Strategic Shaming for Power

The lighting industry, which has little official power to regulate customer behavior, attempts to use shame to push customers into buying products of various “important values”. This spans the entire industry, from the employment of designers to the application of product based on any number of unregulated claims of human or environmental benefit. Another example of customer shaming is the push for participation in a national trade show, under the guise of attendance being a “show of support to the community.” This is not an objective value, it is an attempt to entice based on the concept of shame associated with not seeing it as the value it promotes itself to be.

Politics is a blend of propaganda and shaming designed to influence hearts and minds to build support. Political parties use shame to keep supporters from leaving (traitors are the ultimate shamed), while attempting to attract members of the opposing party to convert (there is no shame in converting, when it it the right thing to do?)

Religion is almost exclusively a shame based industry – from the core belief foundation, to its demands on daily behaviors, and attribution of all morals and occurances to a higher being in the attempt to make members feel shame for thinking they have any control.

Women and men alike are shamed into believing any number of stereotypes, seeing themselves as unattractive, having too small (or too big) body parts, are too fat, too thin, too dark, too light, of the wrong race, of the wrong height, have big feet, walk differently, have an accent, like strange color combinations, follow the wrong team, etc… shame is so widespread and normalized, it’s the core of comedy and entertainment.

The Shameful Failure of the Unemotional Ideal

In business, we should remove emotion from the customer interaction. Business is not about the insult a provider feels when they feel unappreciated by the customer – which is irrelevant – it is about a failure to make the connection of offering to customer expectation, which isn’t funny at all.

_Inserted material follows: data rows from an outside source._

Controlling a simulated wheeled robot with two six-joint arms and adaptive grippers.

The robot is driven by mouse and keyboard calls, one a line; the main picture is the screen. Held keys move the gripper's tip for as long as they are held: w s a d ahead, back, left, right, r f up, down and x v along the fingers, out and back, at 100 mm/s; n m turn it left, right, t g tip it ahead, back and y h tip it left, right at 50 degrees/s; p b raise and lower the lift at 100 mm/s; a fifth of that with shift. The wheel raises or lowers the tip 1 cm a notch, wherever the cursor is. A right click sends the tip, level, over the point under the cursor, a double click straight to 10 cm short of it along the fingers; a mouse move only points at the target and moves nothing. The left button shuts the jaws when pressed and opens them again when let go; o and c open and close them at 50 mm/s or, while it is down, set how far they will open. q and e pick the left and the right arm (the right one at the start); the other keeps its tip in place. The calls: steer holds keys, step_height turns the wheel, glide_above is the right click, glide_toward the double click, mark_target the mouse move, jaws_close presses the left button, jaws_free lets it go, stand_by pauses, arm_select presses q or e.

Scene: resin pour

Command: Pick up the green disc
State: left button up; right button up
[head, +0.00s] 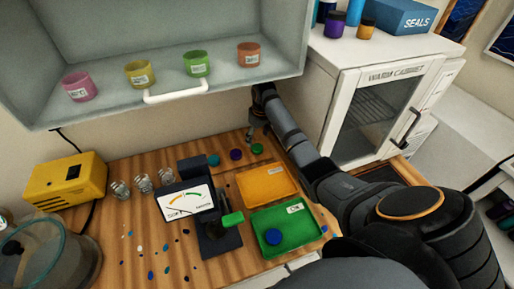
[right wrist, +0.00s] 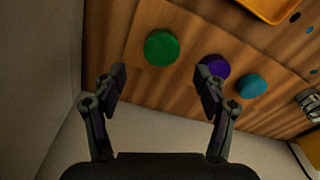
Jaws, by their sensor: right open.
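The green disc (head: 257,149) lies on the wooden bench at the back, below the wall shelf. It also shows in the right wrist view (right wrist: 161,48), ahead of and between the fingers. My right gripper (head: 254,130) hangs above the bench just behind the disc, seen from the head. In the right wrist view its two fingers (right wrist: 160,88) are wide apart with nothing between the tips. A purple disc (right wrist: 214,67) lies beside the green one, partly behind a fingertip, and a teal disc (right wrist: 252,85) lies beyond it. My left gripper is not in view.
An orange tray (head: 266,184) and a green tray (head: 290,229) holding a blue disc (head: 273,236) stand in front. A meter (head: 186,203) stands left of them. The warm cabinet (head: 381,105) stands right of my arm. The shelf (head: 180,59) with jars overhangs the back.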

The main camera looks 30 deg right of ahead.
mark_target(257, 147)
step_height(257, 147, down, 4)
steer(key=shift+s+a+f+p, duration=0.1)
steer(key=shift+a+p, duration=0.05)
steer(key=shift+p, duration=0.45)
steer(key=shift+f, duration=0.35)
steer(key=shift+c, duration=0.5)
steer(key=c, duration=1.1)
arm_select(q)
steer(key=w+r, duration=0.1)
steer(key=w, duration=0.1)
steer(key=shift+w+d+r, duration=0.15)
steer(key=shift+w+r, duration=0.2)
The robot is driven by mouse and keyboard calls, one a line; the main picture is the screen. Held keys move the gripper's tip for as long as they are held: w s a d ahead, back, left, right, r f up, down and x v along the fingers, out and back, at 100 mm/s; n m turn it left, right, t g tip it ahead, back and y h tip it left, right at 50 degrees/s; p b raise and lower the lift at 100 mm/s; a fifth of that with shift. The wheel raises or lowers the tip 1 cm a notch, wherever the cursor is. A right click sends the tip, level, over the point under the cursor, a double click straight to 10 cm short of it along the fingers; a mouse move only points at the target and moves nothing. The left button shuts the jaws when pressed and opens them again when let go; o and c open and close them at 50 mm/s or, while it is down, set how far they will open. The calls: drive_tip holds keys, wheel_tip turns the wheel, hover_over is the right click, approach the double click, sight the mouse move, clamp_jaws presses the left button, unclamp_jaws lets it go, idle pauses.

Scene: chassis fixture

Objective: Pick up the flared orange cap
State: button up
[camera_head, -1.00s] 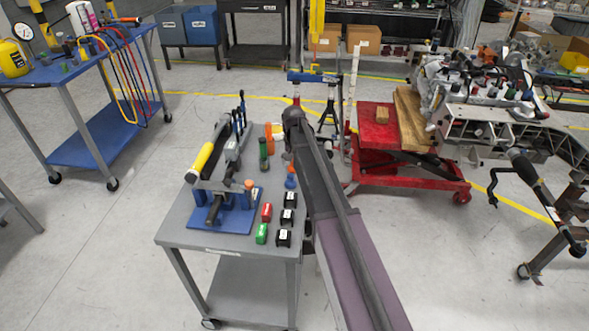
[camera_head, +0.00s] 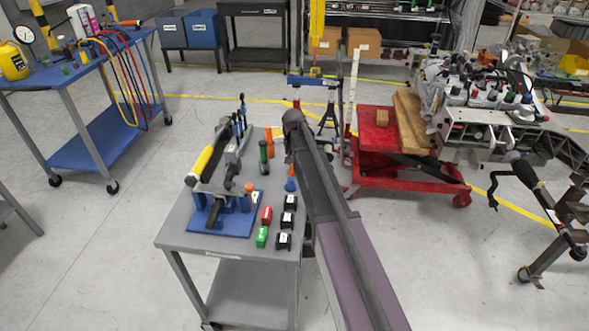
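Several orange pieces are on the grey cart (camera_head: 185,236); which one is the flared cap is hard to tell at this size. A tall orange piece (camera_head: 269,141) stands near the cart's back edge. Another orange piece (camera_head: 290,170) shows at the top of a blue cone-shaped piece (camera_head: 290,185), close beside my arm. A small orange piece with a pale mark (camera_head: 254,198) is at the blue fixture (camera_head: 222,222). My dark arm reaches up along the cart's right side. My gripper cannot be made out; the arm's far end hides that area.
A black-and-yellow tool lies across the fixture. Green (camera_head: 262,237), red (camera_head: 266,215) and black blocks (camera_head: 284,240) stand at the cart's front right. A green bottle-like piece (camera_head: 264,157) stands behind them. A red lift table (camera_head: 395,135) is at the right.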

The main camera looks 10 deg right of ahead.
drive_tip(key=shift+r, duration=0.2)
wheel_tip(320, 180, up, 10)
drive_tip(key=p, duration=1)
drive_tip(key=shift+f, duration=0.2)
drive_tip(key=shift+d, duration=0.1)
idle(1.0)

It is every buyer’s prerogative to pay as little as possible for anything they purchase, as well as hold judgement as to what is an acceptable product. It is the supplier’s prerogative to extract maximum profit from satisfying a customer’s request – Including covering potential losses from unforeseen issues, missing information (withheld by the buyer to extract a lower price), recovery of investment in equipment, etc… Ultimately, transactions are an agreement between two parties. If there is no agreement, it is not an insult, it is simply a lack of agreement. Both parties can chose to negotiate a balance between product and price, or walk away.

In the case of the image in the meme, would it not be more productive to find a version of the desired product between the left and right extremes?

Should providers pass on opportunities to preserve one’s “artistic integrity”? Or, is this boorish attitude reserved for the elite? How many businesses can an afford to shove customers, and all future referrals away on emotional grounds. Or, conversely, how many businesses destroy themselves and their core competency by being so accommodating to whatever customers come at them, that they lose their identity altogether? I solid case can be made that unless you are rejecting a portion of customer prospects based on the miss-match between their “needs” and you core focus, you are at risk of losing your identity, and are doomed to become another in a sea of do-all commodities with no real core value add. That’s a real shame.

The reality is, we all feel emotionally rejected when a customer rebukes an offer, passes by us, or ghosts us without the courtesy of an explanation or opportunity to make an offer. That’s being human. Businesses do not exist in a vacuum, they are not even things. Businesses are communities of people interacting with one another. In this, there is always going to be some level of shame spread about, from marketing to losing a prospect from failure to satisfy them.

When Shaming Gets Out of Line

While it is apparent that shaming is indeed part of the interaction between communities, there is a point at which shame steps outside the realm of acceptable behavior.

When shame is used to deride individuals or groups maliciously, it becomes an engine of harm. This is evident in body shaming and racism.

The question for capitalists is: Does a meme that attempts to shame individuals who seek low cost solutions over the ultimate all-in proposal step out of line?

I suggest the answer to this has two answers:

  1. The sentiment of the meme is about how providers feel when customers make irrational statements or demands (can be price or time expectations). To providers of product and design everywhere, it is felt as an insult to the commitment to their craft or trade, experience, skill, quality sensitivities, etc… The desire to make the customer feel ashamed of their request is manifest here, with humorous intent to make the point. Of course, the point is irrelevant, as there is no benefit from making it… but, that’s true of most funny memes, which is a shame.
  2. The underlying reality the meme illustrates is that there are often instances where providers are overly invested in producing what that believe customers “should want” and not enough on what customers actually need. This is common, and applies to catalogs and web sites filled with product that never sells, because it solves problems in the mind of the creator, that are not shared by customers. In this, the providers should feel shame for the waste and lack of perspective and giving in to myopic ideals that lead to failed customer connections.

Lastly, any time shame is utilized to harm another with intent to do harm, it is out of line. The unfortunate reality is, knowing the boundaries of this is far more complex than most strategic marketers recognize. For example, the entire fashion industry is founded on imagery of skinny little girls with perky perfect breasts and bubbly little bottoms and pouty lips. The intended result it to entice buyers to buy the brand represented in order to look the part. The unintended, and often malicious product of this industry is to create body image issues with women and girls, to the point of being neurotic and obsessed about features that are perfectly normal, and the inevitable shame of aging in the modern world.

Other unintended consequences of strategic shaming is the debt load so many consumers are carrying due to the constant pressure to by the latest and greatest, go the the right school, have the right device, to own the best of the best, and to be seen as successful based on “things” they wrap themselves in.

In the purest sense, strategic shaming is a horrible practice, that generates more harm than good, for the pursuit of profit. It should not be tolerated, and we should all be making every effort to resist it. But, it’s part of free market capitalism, which means it is a part of the fabric of our community – which is the biggest shame of all.